*Raw data*
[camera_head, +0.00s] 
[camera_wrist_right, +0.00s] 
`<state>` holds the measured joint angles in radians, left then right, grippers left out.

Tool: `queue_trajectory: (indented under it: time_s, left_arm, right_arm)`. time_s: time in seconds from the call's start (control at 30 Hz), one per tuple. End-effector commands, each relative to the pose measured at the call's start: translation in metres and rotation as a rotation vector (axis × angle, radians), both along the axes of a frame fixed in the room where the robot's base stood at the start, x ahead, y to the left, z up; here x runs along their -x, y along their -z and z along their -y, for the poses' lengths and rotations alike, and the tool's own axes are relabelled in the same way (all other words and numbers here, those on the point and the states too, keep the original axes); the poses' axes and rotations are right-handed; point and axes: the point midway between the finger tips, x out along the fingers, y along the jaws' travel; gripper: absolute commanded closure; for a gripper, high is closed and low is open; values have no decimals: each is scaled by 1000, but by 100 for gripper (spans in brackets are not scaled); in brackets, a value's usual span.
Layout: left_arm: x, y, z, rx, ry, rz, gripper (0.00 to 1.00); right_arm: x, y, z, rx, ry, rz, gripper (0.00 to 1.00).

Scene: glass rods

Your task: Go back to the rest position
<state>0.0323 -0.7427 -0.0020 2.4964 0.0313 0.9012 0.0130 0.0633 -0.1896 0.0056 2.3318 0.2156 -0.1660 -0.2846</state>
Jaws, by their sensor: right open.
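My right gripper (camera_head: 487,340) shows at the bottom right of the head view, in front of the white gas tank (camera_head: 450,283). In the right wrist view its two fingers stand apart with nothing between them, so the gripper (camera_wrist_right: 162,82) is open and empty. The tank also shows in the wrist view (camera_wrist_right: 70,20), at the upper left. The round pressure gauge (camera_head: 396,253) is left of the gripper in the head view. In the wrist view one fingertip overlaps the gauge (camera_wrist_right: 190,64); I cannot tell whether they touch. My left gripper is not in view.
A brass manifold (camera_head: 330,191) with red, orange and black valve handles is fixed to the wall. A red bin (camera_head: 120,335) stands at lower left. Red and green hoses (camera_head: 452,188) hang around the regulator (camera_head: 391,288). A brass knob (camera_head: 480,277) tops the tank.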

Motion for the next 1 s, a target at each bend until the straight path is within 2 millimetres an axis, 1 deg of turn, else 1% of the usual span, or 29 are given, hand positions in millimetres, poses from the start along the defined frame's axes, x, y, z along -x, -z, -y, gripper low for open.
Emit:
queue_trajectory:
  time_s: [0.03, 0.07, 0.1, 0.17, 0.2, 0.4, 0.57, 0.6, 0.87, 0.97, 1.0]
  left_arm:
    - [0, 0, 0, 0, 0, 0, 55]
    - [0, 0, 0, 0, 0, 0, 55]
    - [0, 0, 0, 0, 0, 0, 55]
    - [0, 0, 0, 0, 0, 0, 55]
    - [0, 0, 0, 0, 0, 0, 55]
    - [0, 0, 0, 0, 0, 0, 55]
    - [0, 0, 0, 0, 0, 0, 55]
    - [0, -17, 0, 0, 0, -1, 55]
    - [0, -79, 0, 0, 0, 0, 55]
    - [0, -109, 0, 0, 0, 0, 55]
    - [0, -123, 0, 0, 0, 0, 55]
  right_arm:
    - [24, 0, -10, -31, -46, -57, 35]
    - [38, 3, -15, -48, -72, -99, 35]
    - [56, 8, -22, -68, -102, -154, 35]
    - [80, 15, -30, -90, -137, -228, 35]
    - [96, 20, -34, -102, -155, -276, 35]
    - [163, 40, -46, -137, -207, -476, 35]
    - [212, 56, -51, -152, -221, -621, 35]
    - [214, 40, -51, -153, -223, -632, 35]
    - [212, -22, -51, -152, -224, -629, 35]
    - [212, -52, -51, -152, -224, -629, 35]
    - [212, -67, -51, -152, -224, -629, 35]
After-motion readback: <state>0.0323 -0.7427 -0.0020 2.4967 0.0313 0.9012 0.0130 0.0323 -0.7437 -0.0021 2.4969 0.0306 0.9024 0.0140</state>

*What needs to be done*
Print again each line of the listing above, exactly as it appears.

*Exercise result*
[camera_head, +0.00s] 
[camera_wrist_right, +0.00s] 
`<state>` holds the measured joint angles in radians, left then right, grippers left out.

Tool: `queue_trajectory: (indented under it: time_s, left_arm, right_arm)`. time_s: time in seconds from the call's start (control at 30 Hz), one per tuple. End-effector commands, each relative to the pose measured at the call's start: translation in metres and rotation as a rotation vector (axis × angle, radians), both along the axes of a frame fixed in the room where the robot's base stood at the start, x ahead, y to the left, z up; here x runs along their -x, y along their -z and z along their -y, for the poses' lengths and rotations alike, and the tool's own axes are relabelled in the same way (all other words and numbers here, those on the point and the states too, keep the original axes); the poses' axes and rotations are right-handed; point and axes: the point midway between the finger tips, x out along the fingers, y along the jaws' travel; gripper: absolute commanded closure; for a gripper, high is closed and low is open; values have no decimals: each is scaled by 1000, but by 100 for gripper (spans in brackets are not scaled); in brackets, a value's usual span.
Layout: left_arm: x, y, z, rx, ry, rz, gripper (0.00 to 1.00); right_arm: x, y, z, rx, ry, rz, gripper (0.00 to 1.00).

Scene: glass rods

Your task: Go back to the rest position
<state>0.0323 -0.7427 -0.0020 2.4964 0.0313 0.9012 0.0130 0.0633 -0.1896 0.0056 2.3318 0.2156 -0.1660 -0.2846</state>
Jaws, by their sensor: right open.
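My right gripper (camera_head: 487,340) shows at the bottom right of the head view, in front of the white gas tank (camera_head: 450,283). In the right wrist view its two fingers stand apart with nothing between them, so the gripper (camera_wrist_right: 162,82) is open and empty. The tank also shows in the wrist view (camera_wrist_right: 70,20), at the upper left. The round pressure gauge (camera_head: 396,253) is left of the gripper in the head view. In the wrist view one fingertip overlaps the gauge (camera_wrist_right: 190,64); I cannot tell whether they touch. My left gripper is not in view.
A brass manifold (camera_head: 330,191) with red, orange and black valve handles is fixed to the wall. A red bin (camera_head: 120,335) stands at lower left. Red and green hoses (camera_head: 452,188) hang around the regulator (camera_head: 391,288). A brass knob (camera_head: 480,277) tops the tank.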

Motion for the next 1 s, a target at each bend until the straight path is within 2 millimetres an axis, 1 deg of turn, else 1% of the usual span, or 29 are given, hand positions in millimetres, poses from the start along the defined frame's axes, x, y, z along -x, -z, -y, gripper low for open.
Emit:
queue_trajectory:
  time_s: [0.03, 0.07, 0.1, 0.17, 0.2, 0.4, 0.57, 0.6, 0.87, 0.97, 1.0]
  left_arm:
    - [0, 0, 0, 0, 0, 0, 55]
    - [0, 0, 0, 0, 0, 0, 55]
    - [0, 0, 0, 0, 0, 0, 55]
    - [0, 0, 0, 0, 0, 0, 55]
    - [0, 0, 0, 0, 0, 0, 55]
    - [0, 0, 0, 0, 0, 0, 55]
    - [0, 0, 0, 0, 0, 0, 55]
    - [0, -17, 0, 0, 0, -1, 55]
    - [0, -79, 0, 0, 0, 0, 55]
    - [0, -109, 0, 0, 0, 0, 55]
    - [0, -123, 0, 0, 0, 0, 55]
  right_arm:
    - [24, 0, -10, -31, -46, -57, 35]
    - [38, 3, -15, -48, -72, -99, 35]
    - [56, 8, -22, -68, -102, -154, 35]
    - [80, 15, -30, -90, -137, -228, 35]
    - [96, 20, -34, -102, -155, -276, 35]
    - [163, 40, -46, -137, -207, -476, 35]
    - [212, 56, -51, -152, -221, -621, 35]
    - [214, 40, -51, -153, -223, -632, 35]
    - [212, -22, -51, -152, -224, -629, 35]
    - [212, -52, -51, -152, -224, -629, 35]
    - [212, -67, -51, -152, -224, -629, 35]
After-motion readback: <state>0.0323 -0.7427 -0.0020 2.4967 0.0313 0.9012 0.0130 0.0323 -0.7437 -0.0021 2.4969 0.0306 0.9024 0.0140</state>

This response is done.